Crewe, fielding five loanees, upset League One leaders Bristol City through a goal by Stoke’s Jamie Ness. A player loaned by Crewe, Vadaine Oliver, also scored, for Mansfield Town at AFC Wimbledon. It was the only goal, though of the Stags’ five starting loanees, it was “goalkeeper Dimitar Evtimov who really made the difference”, reported the Nottingham Evening Post, with manager Adam Murray describing it as the “best goalkeeping performance I have ever seen”. Which might be expected since the Bulgaria Under-21 international actually belongs to Championship side Nottingham Forest.
Not that Wimbledon can complain. The previous week, at York, Matt Tubbs (Bournemouth) and Jake Goodman (Millwall) scored in their 3-2 win at York. Nor could the Minstermen object. Both their goals that day, in a match that at one stage had nine loan players on the pitch, were scored by loanees. Indeed, one of them, Stéphane Zubar, is in theory a Cherries team-mate of Tubbs.
Last weekend only two clubs in the lower leagues did not feature a loanee: Newport County and Chesterfield. That was not due to principle. Last month Newport had five, often playing four at a time. Chesterfield, meanwhile, are having to replay their FA Cup second round tie against MK Dons because Georg Margreitter, then on loan, did not have written permission to play from Wolves, his parent club.
That highlights one of the problem with this free for all: keeping up with the paperwork. When Neil Warnock pinned up the team-sheet for his first match as Queen’s Park Rangers manager in 2010, Marcus Bent pointed out he had named six loanees – the maximum allowed in a matchday squad is five. Bent, a loanee himself, was dropped and never did play for QPR under Warnock.
Then there is the unfairness. Geographically isolated clubs can find it hard to bring in players, so can managers with a small contacts book. It is, often, about who you know. Or who you upset. When Preston sacked Darren Ferguson in late 2010 his father, Alex, immediately recalled three players loaned from Manchester United and Tony Pulis, then at Stoke, recalled his two.
Good loan signings can make a season. Benik Afobe and Will Grigg have already scored 27 goals for MK Dons. They belong to Arsenal and Brentford respectively.
Those two will be popular, but you have to wonder whether fans can really associate with the revolving door of loanees.

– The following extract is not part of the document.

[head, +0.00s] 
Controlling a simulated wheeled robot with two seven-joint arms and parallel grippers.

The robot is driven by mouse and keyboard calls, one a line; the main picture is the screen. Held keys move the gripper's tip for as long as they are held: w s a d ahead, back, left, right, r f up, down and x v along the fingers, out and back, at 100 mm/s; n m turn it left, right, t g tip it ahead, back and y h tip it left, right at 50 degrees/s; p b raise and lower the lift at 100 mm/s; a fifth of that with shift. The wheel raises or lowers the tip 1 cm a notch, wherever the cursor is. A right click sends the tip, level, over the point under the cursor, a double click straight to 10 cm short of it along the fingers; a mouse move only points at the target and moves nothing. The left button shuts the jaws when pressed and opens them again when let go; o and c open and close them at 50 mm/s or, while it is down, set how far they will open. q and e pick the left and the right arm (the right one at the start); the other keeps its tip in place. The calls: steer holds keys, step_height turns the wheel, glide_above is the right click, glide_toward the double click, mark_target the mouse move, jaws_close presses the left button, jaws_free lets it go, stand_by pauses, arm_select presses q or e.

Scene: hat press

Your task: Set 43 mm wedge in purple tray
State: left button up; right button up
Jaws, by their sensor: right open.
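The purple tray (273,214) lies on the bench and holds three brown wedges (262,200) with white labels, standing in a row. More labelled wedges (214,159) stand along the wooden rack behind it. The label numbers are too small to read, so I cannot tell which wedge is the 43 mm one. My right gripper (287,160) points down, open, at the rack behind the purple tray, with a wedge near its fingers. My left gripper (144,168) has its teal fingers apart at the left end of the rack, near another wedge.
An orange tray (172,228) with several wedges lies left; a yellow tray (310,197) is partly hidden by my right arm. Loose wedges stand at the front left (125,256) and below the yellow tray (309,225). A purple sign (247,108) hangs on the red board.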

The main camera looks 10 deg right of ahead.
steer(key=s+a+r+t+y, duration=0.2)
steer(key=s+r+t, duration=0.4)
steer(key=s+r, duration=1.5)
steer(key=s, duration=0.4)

There is no limit to how many players a club can loan during a season, and some reach double figures. Regulations stipulate a maximum eight “standard” loans (beginning and ending in a transfer window), but there is no limit to “emergency” loans.
This is the device by which the Football League have evaded Fifa’s ban on moves outside the transfer window. However, Fifa has threatened to ban emergency loans. Negotiations continue and the Football League is hopeful a compromise can be reached, but it seems there are bound to be tighter curbs.

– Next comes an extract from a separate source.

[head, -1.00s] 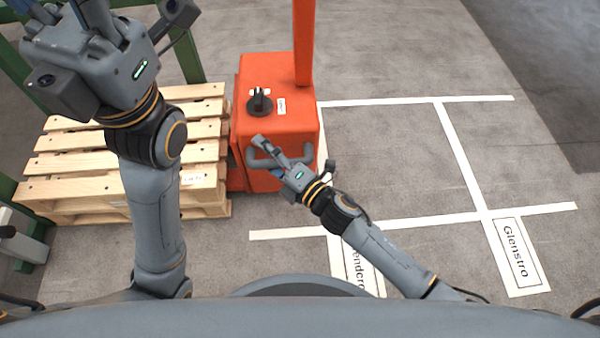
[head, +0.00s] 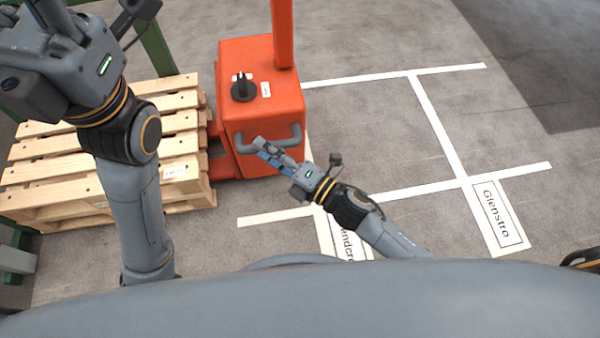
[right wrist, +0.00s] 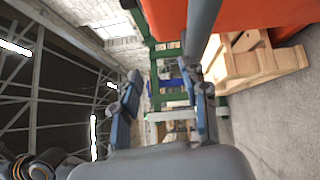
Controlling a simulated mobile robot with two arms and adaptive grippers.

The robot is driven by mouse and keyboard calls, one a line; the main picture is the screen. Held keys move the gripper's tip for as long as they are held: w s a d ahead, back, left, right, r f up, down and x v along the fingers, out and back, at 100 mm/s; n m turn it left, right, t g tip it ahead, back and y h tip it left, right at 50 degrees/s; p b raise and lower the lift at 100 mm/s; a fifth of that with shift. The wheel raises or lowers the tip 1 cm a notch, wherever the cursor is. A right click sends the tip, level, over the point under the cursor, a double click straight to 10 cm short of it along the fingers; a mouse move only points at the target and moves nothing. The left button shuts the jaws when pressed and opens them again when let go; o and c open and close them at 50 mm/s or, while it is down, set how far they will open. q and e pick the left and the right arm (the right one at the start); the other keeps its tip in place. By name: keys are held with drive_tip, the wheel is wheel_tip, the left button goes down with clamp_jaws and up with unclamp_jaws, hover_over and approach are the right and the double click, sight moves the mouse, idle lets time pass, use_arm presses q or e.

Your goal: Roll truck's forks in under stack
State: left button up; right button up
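The orange truck (head: 262,95) stands upright in the middle of the head view, with a grey handle bar (head: 293,132) on its near side. The stack of wooden pallets (head: 185,122) is close to its left; it also shows in the right wrist view (right wrist: 262,65). The truck's forks are not clearly visible. My right gripper (head: 264,150) is at the handle's left part. In the right wrist view its fingers (right wrist: 165,100) stand apart with nothing visible between them; the bar runs by the right finger, contact unclear. My left gripper (head: 90,15) is raised at top left, fingertips cut off.
White floor lines (head: 440,135) mark bays right of the truck, with a floor label reading Glenstro (head: 498,213). That floor is clear. A green post (head: 155,50) stands behind the pallets. A second floor label (head: 345,243) is partly hidden by my arm.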

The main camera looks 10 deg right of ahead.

Some clubs, their squad size limited by financial constraints, argue they would be unable to field a team without emergency loans but a ban may have unforeseen consequences. Unable to farm players out, Premier League clubs may keep smaller squads, creating a player surplus that would drive wages down so enabling smaller clubs to keep larger squads. A side effect could be young players getting more game time as an established club player instead of being stockpiled by Premier League clubs, their stagnation barely kept at bay by serial loans.
But back to the present. Even emergency loans for outfield players are banned in December, so clubs are getting short – loan-free Chesterfield only named four subs on Saturday. Tomorrow, however, the window re-opens and lower league managers will hit the phones seeking a centre-half, or left-winger, to tide them over for a few weeks, just a few weeks.